Berkshires in Vermont?  Nickel Plate #759 is fired up for tourist service at the original Steamtown property in Bellows Falls, Vermont.  It's August of 1971 and this famous Lima-built 2-8-4 (1944) still looks great long after its busy work on the NP mainline.  759 is still in the current Steamtown collection.
Norfolk & Western hauled many a ton with their sturdy Class M steamers dating from the turn of the last century. Restored N&W #475 was dressed up for static display at the 1960 NRHS convention in Bristol, Virginia.

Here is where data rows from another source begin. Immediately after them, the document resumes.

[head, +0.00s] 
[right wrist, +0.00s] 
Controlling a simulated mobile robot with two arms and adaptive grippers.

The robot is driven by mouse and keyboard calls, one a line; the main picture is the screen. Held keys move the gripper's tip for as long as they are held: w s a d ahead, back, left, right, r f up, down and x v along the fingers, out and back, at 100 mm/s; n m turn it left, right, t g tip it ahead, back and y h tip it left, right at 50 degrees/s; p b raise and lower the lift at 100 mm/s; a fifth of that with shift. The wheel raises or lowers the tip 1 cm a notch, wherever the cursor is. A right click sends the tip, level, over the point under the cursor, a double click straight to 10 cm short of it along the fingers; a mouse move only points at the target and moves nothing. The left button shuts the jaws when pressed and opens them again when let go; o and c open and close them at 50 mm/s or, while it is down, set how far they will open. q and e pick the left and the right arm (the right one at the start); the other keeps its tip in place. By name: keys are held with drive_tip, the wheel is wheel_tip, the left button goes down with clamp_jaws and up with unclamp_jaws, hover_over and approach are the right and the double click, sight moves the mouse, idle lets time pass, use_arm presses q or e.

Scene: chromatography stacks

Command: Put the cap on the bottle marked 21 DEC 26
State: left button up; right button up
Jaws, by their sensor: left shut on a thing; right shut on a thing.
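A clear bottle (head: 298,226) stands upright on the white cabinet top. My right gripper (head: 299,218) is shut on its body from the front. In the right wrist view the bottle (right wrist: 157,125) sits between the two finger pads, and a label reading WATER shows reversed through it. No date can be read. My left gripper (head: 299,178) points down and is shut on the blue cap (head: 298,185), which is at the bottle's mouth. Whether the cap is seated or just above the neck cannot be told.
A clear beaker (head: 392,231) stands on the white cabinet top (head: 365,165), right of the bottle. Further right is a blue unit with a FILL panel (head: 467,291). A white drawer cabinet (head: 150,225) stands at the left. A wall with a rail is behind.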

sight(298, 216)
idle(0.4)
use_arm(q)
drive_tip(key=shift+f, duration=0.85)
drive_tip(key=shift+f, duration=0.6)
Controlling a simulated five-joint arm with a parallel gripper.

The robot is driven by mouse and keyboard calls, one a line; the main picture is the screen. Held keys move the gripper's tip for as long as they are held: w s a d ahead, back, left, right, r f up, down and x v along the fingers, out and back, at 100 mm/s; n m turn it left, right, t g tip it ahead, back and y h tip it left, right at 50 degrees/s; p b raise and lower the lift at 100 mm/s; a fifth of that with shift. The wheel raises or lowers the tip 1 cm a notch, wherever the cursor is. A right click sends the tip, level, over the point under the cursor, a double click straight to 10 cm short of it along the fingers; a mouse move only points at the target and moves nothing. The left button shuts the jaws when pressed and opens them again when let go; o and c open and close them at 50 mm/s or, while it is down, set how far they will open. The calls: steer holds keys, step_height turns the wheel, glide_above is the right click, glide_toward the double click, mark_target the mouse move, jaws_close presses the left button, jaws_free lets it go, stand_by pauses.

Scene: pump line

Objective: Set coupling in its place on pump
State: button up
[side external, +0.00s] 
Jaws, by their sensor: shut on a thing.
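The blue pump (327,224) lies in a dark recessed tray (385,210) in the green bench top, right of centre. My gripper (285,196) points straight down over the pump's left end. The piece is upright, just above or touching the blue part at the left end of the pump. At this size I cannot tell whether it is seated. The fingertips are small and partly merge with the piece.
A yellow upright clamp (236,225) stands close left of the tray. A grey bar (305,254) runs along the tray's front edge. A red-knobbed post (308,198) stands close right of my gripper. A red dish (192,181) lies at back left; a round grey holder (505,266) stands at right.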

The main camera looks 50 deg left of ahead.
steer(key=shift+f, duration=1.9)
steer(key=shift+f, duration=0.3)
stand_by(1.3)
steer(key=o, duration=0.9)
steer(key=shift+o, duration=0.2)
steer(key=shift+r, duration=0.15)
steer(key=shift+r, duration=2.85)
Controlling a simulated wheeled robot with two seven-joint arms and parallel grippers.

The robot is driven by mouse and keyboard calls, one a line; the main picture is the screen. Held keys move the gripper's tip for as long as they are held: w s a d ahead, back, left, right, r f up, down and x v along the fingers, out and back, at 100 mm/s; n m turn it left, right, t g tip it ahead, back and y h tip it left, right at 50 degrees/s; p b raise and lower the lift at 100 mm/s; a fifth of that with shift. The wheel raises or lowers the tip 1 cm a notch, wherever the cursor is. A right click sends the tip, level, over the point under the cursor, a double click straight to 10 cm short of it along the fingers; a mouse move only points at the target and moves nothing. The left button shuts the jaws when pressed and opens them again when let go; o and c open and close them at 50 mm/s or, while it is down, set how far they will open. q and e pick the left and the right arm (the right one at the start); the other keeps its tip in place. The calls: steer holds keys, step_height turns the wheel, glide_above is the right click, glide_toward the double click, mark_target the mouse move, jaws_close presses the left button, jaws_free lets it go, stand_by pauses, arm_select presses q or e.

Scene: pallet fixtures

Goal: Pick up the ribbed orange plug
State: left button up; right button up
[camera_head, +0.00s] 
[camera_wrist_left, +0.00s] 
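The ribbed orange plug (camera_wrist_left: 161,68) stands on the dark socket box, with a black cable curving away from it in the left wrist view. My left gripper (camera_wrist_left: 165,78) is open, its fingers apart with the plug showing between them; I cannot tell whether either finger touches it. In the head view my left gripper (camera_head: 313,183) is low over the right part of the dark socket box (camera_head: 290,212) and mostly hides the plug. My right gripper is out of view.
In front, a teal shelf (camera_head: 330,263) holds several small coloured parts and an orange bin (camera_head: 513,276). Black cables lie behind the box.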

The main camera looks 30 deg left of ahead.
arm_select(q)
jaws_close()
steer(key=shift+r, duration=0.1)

These days, #475 has been reborn again and plies the rails of the Strasburg Railroad in Pennsylvania.
Speaking of N&W steam, Olin Mathieson Chemical Corp #11 hailed from the Roanoke shops as a N&W 2-8-0 (1892). Later relegated to industrial service in tiny  Saltville, Virginia, she's still a crowd-pleaser in September of 1960.  Like #475 above, she was brought out for the NRHS convention in Bristol that year.
Tidy little Sumter & Choctaw #102 rests from shortline labors at Bellamy, Alabama, in May of 1960.  She's a Baldwin 2-8-2 built in 1924 and looks right at home in the deep south.
Strasburg Railroad #90, a rare Decapod, has drawn railfans to Pennsylvania Dutch country for decades.  Here she is rolling light into the Strasburg passenger depot, passing the SR's business car, in August of 1971. Baldwin 2-10-0 (1924)
The T. R. Miller Mill Company sported this handsome Baldwin 2-6-2 (1924) and rostered her as #101.  Here she sits steamed and ready for sawmill work at Brewton, Alabama, in February of 1961.
T. R. the Tank Engine?  T. R. Miller Mill Company #12, also a Baldwin product, was an unusual 2-4-2 tank steamer built in 1904.  The fires are cold in February of 1961, near Brewton, Alabama.

Twin Seams Mining Company employed a number of Shays to haul north Alabama coal up from the pits.  Certainly the stoutest was #17, a Lima Class C Shay 3 truck loco built in 1917. We're at Kellerman, Alabama, in October of 1960.

Twin Seams Mining Company #5 pulls hard on a cut of hoppers headed out of the pit for interchange.  Number 5 is Lima Class C Shay 3 truck built in 1923.  She's working at the Kellerman, Alabama, pit in 1960.
Western Coal & Coke #1 has the tourist hauling duties in June of 1970, handling the daily museum train at the Mid-Continent Railway Museum at North Freedom, Wisconsin.  Number 1 is a Montreal-built 4-6-0 brought to life in 1912. Number 1 is currently out of service being rebuilt by MCRM shop forces.
Willis Short Line Company #200 looks her age as she shuffles gravel cars at Enon, Louisiana, in October of 1961.  Built for the Texas & Pacific in 1890 by Baldwin, with steam leaks everywhere and her brakes long gone, her trip to the scarp yard is not far away.